Three high-ranking LDS women’s leaders visited Mormons young and old — along with religious and civic authorities — in four Plains states last week.

For starters, according to a news release, Sharon Eubank, director of LDS Charities and first counselor in the Relief Society’s general presidency, met with Omaha Mayor Jean Stothert and the president and CEO of Lutheran Family Services, Stacy Martin, about outreach to refugees.

Becky Craven, second counselor in the Young Women general presidency, spoke in Wichita, Kan., and Lisa L. Harkness, first counselor in the Primary general presidency, traveled to Iowa City.

The three female leaders also hosted training broadcasts and devotionals for area Mormons from four states: Iowa, Kansas, Nebraska and Missouri.

“I love the humidity,” Craven, who grew up in the Kansas City area, said in the release. “I have reflected back on the times in the past when I was a young woman and the things that happened to me during that time. … So to me this is sacred ground.”

From Japan with love

(Chris Detrick | The Salt Lake Tribune) Gary E. Stevenson, Quorum of the Twelve Apostles, speaks during the morning session of the 186th LDS General Conference at the Conference Center in Salt Lake City, Saturday, April 2, 2016.

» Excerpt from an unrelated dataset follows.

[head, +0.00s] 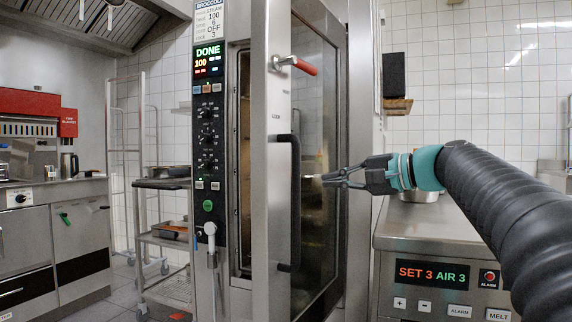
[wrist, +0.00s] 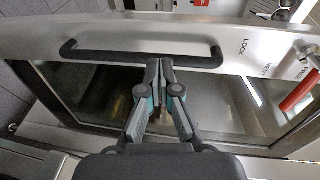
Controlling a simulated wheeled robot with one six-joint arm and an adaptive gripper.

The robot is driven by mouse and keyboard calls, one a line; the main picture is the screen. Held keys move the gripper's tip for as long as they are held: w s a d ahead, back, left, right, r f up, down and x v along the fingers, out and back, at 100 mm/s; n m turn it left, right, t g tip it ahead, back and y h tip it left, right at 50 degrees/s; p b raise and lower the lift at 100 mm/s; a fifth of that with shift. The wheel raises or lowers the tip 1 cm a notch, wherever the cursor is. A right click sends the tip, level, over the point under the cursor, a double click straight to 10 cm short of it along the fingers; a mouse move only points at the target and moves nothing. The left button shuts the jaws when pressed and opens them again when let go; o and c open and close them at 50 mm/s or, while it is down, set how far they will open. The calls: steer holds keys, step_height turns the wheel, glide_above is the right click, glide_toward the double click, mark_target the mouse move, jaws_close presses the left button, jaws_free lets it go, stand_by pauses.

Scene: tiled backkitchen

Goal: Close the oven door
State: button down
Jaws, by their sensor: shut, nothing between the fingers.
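The oven door (head: 267,215) stands partly open in the head view, its steel edge facing me and its glass pane (head: 314,150) to the right. A black vertical handle (head: 294,200) and a red-gripped latch lever (head: 300,66) are on it. In the wrist view the handle (wrist: 140,48) runs across the top and the red lever (wrist: 298,92) is at the right. My gripper (head: 326,180) is shut and empty, to the right of the handle in the head view. In the wrist view its fingertips (wrist: 160,64) are close to the handle; I cannot tell whether they touch the door.
The oven control panel (head: 207,150) reads DONE, left of the door. A steel unit with a SET 3 AIR 3 display (head: 432,273) stands at right, under my arm. A wire rack trolley (head: 165,240) and counters (head: 50,230) are at left.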

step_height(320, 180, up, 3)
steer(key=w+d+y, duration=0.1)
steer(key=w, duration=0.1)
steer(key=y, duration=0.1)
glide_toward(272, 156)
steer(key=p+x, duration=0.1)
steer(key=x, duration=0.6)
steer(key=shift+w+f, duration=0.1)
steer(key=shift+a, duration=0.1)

Japanese Mormons recently enjoyed a first: a face-to-face Q&A with an LDS apostle — the whole discussion in their native tongue.

“It’s the language of their heart,” Gary E. Stevenson said in a news release, “and it’s kind of become the language of my heart as well.”

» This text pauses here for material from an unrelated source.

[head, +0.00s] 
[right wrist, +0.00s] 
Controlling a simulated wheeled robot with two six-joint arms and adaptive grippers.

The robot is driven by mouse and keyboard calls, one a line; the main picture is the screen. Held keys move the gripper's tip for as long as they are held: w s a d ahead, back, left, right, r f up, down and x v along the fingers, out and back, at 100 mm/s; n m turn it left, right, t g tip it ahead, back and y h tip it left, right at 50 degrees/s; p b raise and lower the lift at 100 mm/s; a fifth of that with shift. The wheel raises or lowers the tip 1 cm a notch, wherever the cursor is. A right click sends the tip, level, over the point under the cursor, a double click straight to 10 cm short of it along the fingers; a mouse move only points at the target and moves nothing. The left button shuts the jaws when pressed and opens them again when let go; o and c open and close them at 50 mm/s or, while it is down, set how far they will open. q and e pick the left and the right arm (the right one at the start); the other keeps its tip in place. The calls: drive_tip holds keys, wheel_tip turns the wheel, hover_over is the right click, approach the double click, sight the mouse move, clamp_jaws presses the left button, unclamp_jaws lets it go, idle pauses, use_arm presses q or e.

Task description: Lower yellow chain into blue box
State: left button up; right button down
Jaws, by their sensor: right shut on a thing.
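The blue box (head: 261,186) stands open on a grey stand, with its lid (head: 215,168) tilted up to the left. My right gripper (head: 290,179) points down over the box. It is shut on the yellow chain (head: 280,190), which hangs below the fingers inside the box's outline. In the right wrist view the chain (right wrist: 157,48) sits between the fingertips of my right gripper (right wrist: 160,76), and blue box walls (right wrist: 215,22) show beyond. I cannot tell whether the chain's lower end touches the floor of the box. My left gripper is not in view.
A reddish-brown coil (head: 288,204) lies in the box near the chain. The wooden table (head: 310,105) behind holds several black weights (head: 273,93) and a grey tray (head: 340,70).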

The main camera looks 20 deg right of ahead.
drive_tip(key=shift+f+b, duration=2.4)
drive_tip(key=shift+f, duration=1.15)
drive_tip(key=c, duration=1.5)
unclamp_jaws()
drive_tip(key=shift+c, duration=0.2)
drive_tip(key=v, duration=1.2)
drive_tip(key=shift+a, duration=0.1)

Named to the apostleship in 2015, Stevenson spent nearly a decade serving the LDS Church in Asia, first as a young missionary in the Japan Fukuoka Mission and later as a mission president and area president.

He has called the Far East his “second home.”

Quote of the week

“The Lord has impressed upon my mind the importance of the name he has revealed for his church, even The Church of Jesus Christ of Latter-day Saints. We have work before us to bring ourselves in harmony with his will. In recent weeks, various church leaders and departments have initiated the necessary steps to do so."